Eppure, orfane di Moretti, le Br misero a segno in pochissimo tempo quattro sequestri: Sandrucci, Taliercio, Peci e Cirillo. Quest’ultimo si sarebbe concluso in modo del tutto inquietante, in uno scenario che prefigura contatti oscuri fra terrorismo, mafia e servizi segreti e che non è stato ancora pienamente messo in luce.
Ma gli anni Settanta erano finiti, e con essi le condizioni socioeconomiche che furono il terreno di coltura del terrorismo: i pentiti, gli arresti, la mutata atmosfera nelle fabbriche furono altrettante campane a morto per l’eversione rossa. A Pasqua del 1981, a Barzio (Lecco), Pl si sciolse; le stesse Br, pur continuando a colpire, non miravano più all’attacco al cuore dello Stato, ma tentavano nuovi radicamenti al Sud, scontrandosi, inevitabilmente, col campo d’azione della criminalità organizzata.
L’ultimo colpo di coda delle Br (Savasta) fu il sequestro del generale americano J.L. Dozier, avvenuto a Verona il 17 dicembre 1981: era la prima volta che dei guerriglieri catturavano un generale Usa! Ma, dietro il fatto concreto del sequestro, non c’erano idee, né piani precisi, né obiettivi strategici; ed il generale fu liberato con una facilità impressionante.
Di fatto, le Br erano già, come sottolinea la Commissione Stragi, un fenomeno residuale: dopo la liberazione di Dozier, un migliaio di arresti smantellò l’organizzazione terroristica. Questo non impedì altri omicidi, come quello Tarantelli (1985) o quello Giorgieri; ma anche se, nella farneticazione dei comunicati, i brigatisti parlavano di "ritirata strategica", si capiva che era il crepuscolo, per quei pochi rimasti a difendere la propria aberrante dottrina eversiva.

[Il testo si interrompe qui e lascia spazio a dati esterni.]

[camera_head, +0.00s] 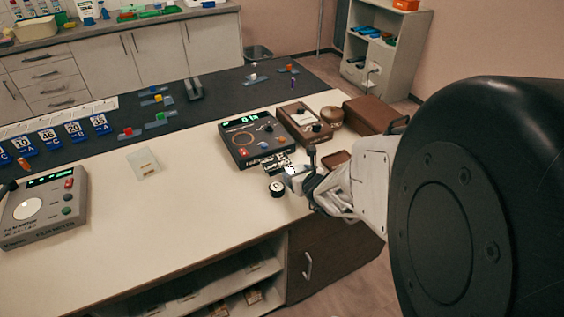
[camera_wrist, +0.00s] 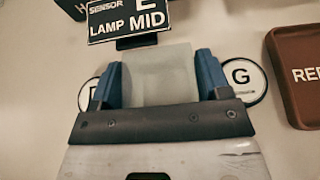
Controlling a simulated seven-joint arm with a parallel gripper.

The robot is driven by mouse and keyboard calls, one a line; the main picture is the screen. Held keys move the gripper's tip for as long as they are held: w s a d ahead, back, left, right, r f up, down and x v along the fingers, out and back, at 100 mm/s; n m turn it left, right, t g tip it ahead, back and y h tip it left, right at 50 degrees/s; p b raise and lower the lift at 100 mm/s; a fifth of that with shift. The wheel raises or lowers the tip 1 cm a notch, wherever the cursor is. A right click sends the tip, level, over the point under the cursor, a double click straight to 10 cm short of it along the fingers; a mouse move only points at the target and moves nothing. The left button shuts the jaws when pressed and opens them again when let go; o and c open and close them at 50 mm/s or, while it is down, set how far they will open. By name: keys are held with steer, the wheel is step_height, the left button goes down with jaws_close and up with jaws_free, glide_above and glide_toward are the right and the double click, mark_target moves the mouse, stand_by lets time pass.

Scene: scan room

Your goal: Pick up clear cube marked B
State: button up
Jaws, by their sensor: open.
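A clear, pale translucent cube (camera_wrist: 160,76) sits between the two blue fingers of my gripper (camera_wrist: 161,78) in the wrist view. The fingers stand one on each side of it, spread open. I cannot tell whether either finger touches it. No letter B can be read on the cube from here. In the head view my gripper (camera_head: 296,180) is low over the right part of the white counter, and the cube there is too small and covered to make out clearly.
A label sign reading "LAMP MID" (camera_wrist: 128,20) stands just beyond the cube. A round disc marked G (camera_wrist: 242,82) lies to the right, and a partly hidden disc (camera_wrist: 88,96) to the left. A brown tray (camera_wrist: 298,75) is at far right. A dark console (camera_head: 252,138) stands behind.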

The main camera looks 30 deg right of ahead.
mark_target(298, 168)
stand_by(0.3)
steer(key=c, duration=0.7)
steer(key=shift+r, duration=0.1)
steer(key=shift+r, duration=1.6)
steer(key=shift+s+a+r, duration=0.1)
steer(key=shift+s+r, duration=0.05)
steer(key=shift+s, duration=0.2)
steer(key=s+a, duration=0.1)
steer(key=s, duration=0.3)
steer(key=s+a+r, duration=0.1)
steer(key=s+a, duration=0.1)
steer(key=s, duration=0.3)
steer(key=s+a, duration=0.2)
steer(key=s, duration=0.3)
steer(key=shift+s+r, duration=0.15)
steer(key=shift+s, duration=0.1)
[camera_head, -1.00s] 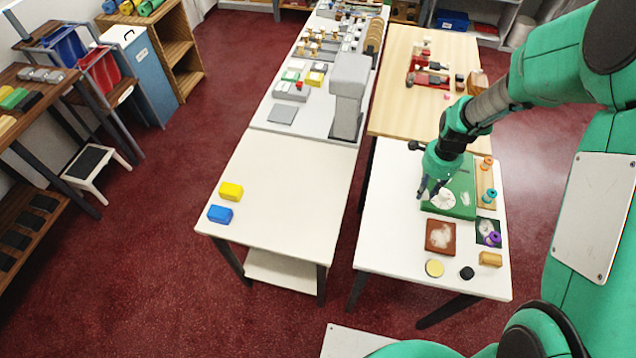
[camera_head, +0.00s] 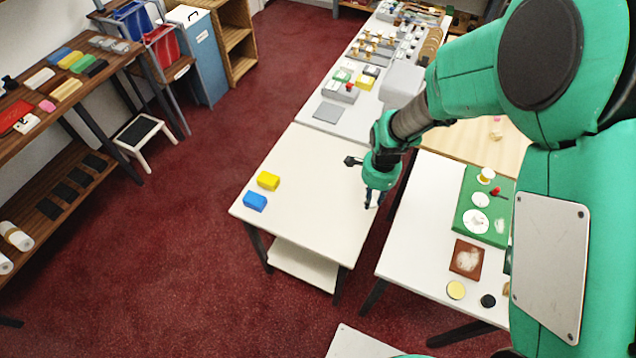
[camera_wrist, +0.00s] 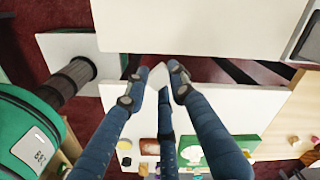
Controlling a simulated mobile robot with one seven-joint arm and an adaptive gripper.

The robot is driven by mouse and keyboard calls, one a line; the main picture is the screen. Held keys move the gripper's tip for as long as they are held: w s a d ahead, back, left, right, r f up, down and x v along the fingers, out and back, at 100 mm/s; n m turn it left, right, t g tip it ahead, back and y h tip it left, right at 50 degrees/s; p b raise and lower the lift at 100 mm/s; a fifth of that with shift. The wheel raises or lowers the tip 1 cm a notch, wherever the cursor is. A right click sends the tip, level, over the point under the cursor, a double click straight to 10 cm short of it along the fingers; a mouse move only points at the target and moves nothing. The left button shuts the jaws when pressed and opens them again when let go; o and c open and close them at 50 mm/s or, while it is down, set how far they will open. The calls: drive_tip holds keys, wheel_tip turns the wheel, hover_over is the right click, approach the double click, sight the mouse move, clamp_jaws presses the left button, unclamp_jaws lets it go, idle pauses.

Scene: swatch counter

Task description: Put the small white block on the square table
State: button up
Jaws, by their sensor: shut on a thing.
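My gripper (camera_head: 373,200) is over the right edge of the cream square table (camera_head: 310,205), near the gap to the table at right. In the wrist view, my gripper (camera_wrist: 157,82) has its blue fingers closed around the small white block (camera_wrist: 159,76). The block is partly hidden by the fingers. In the head view I cannot make the block out clearly at the fingertips. The square table also shows along the top of the wrist view (camera_wrist: 200,25).
A yellow block (camera_head: 268,181) and a blue block (camera_head: 255,201) sit on the square table's left side; its middle is clear. The white table at right (camera_head: 415,235) bears a green mat (camera_head: 465,222) and a brown tile (camera_head: 467,258).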

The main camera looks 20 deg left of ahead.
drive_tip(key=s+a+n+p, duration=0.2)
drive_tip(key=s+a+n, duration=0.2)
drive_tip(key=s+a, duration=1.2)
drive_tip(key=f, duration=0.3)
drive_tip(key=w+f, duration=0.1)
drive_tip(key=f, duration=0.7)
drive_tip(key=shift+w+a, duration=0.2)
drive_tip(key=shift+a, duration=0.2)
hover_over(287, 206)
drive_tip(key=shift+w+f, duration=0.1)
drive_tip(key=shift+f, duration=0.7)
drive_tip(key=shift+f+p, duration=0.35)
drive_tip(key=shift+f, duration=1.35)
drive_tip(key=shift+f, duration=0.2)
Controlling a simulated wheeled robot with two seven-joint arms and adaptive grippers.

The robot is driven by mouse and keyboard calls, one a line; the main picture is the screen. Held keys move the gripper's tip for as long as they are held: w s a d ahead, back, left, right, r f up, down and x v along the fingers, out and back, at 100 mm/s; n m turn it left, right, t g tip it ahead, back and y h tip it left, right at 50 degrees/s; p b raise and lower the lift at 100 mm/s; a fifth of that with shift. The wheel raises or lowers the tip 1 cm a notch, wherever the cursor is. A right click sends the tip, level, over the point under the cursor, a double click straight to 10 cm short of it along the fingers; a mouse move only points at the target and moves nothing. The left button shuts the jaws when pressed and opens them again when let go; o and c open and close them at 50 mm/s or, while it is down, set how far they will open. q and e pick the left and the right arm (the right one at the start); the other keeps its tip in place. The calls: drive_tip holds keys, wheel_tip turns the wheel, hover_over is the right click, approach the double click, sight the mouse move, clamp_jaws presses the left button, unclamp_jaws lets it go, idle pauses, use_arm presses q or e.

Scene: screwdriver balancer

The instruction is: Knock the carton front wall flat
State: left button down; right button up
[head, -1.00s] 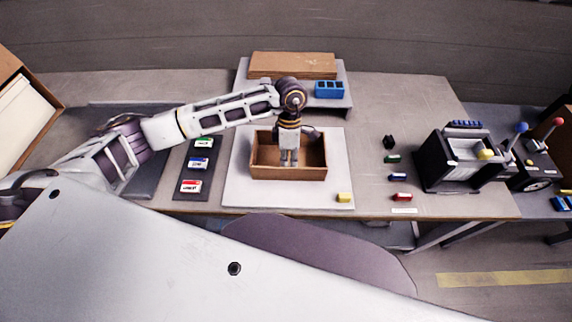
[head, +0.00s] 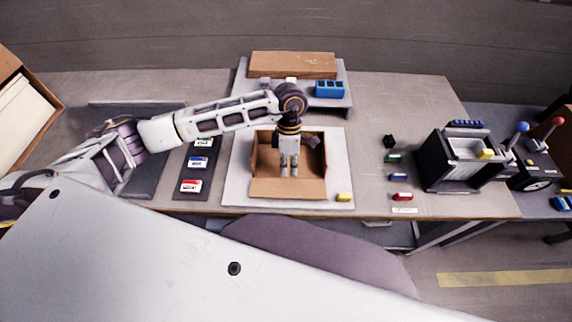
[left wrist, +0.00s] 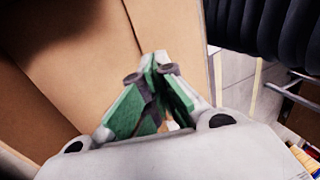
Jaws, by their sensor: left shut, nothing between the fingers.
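The open brown carton (head: 262,162) sits on a pale board in the middle of the table. Its front wall (head: 270,188) lies folded outward toward me, flat or nearly flat on the board. The side walls still stand. My left gripper (head: 289,174) points down at the carton's front, over the hinge side of the lowered wall. In the left wrist view the green-padded fingers (left wrist: 152,85) are together and empty, with brown cardboard (left wrist: 85,85) close behind them. Whether the fingertips touch the cardboard I cannot tell. My right gripper does not show.
The pale board (head: 235,180) has a yellow block (head: 344,197) at its front right. A dark strip with labelled cards (head: 190,186) lies to the left. Small coloured blocks (head: 398,177) and a dark machine (head: 450,165) stand to the right. A raised shelf (head: 347,100) is behind.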

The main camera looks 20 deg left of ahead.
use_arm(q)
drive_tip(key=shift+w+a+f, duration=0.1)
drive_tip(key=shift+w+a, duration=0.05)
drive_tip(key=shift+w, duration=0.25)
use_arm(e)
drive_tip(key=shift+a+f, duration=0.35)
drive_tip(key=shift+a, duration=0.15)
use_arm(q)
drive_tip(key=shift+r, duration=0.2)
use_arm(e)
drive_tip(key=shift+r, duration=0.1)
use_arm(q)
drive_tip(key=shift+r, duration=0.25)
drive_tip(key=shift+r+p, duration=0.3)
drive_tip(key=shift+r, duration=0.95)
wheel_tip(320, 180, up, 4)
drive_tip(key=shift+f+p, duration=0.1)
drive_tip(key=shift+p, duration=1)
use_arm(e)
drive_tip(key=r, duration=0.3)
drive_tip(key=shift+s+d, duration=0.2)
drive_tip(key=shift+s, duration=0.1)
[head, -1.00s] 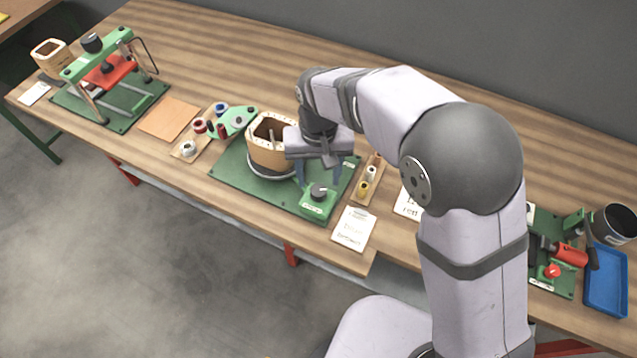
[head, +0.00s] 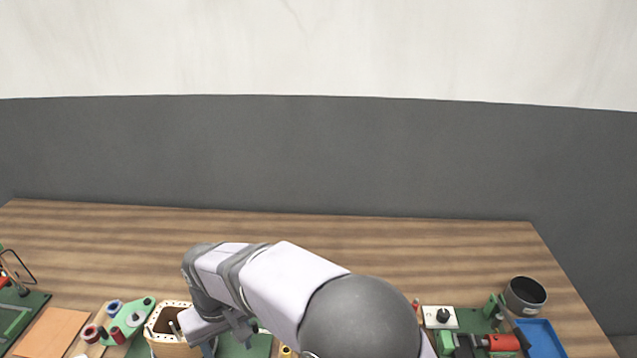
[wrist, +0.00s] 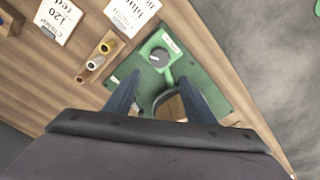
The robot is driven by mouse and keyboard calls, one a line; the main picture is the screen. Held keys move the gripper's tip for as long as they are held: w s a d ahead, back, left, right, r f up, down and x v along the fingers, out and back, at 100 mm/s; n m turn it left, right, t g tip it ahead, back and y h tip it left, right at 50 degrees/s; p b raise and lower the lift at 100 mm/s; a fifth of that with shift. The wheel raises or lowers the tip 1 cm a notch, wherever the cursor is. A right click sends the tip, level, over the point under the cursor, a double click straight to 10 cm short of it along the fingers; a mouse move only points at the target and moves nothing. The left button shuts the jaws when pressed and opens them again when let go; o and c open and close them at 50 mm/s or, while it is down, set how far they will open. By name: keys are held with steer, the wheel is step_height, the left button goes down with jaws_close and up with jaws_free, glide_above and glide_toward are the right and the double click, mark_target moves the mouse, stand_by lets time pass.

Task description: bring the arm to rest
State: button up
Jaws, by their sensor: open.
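My arm reaches over the bench in the head view. My gripper (head: 232,336) is low beside the tan coil former (head: 165,347), to its right, and is partly cut off by the lower picture edge. In the wrist view, my gripper (wrist: 158,78) is open, its two dark blue fingers spread apart with no object clearly held. Between and beyond the fingers are part of the former (wrist: 172,106) and a green block with a dark knob (wrist: 158,56). The fingers are above the green base board (wrist: 205,75); I cannot tell if they touch anything.
Small spools (wrist: 95,62) stand in a wooden holder near the fingers. Green holders with coloured spools (head: 125,325) are left of the former. A dark pot (head: 525,294) and a blue tray (head: 541,338) are at the right. The back of the bench (head: 130,232) is clear.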

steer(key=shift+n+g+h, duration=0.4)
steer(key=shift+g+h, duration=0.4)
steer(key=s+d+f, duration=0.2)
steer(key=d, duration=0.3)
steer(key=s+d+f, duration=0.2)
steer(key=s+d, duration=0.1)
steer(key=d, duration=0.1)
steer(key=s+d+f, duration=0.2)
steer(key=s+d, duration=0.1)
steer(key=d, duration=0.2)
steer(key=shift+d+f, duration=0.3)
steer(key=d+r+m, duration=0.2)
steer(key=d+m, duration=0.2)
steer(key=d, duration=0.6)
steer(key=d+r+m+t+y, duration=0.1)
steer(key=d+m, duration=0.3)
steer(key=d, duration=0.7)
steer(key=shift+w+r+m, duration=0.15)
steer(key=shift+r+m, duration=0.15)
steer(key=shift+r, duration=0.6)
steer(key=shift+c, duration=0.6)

Recentemente, l’omicidio D’Antona ha riproposto il problema del terrorismo brigatista; e, ancor più recentemente, la guerriglia urbana di Genova e le attività dei centri sociali hanno mostrato un volto che, per molti versi ricorda quello del movimento che originò il terrorismo negli anni ’70.
Per questo, noi sosteniamo che la storia di quegli anni non si debba rimuovere, ma studiare attentamente: ci sembra il modo più logico per evitare che quella storia si ripeta.